▶ **PROBLEM**: Look through the data below. Show each line where the string "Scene" occurs.

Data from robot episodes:
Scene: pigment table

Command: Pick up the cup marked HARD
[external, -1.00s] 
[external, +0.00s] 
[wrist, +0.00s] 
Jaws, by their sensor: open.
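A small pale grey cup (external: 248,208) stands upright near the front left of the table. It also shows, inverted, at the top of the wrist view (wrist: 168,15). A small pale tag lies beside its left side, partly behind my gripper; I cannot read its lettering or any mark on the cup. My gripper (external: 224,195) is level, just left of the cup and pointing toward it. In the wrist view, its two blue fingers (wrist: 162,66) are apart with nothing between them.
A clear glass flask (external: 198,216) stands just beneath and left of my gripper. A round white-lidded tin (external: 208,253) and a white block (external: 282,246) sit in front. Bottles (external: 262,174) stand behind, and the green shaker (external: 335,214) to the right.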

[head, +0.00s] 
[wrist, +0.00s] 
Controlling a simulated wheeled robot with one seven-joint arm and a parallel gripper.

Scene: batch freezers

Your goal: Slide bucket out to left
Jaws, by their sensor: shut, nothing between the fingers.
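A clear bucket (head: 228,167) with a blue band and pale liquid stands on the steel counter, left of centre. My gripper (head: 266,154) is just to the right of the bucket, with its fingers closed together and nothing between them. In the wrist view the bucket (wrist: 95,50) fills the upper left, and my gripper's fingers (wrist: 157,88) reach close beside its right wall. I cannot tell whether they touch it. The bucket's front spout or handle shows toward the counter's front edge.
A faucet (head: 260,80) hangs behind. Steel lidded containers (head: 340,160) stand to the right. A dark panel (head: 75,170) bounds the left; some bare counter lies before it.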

▶ **SOLUTION FOR THIS TASK**:
Scene: pigment table
Scene: batch freezers

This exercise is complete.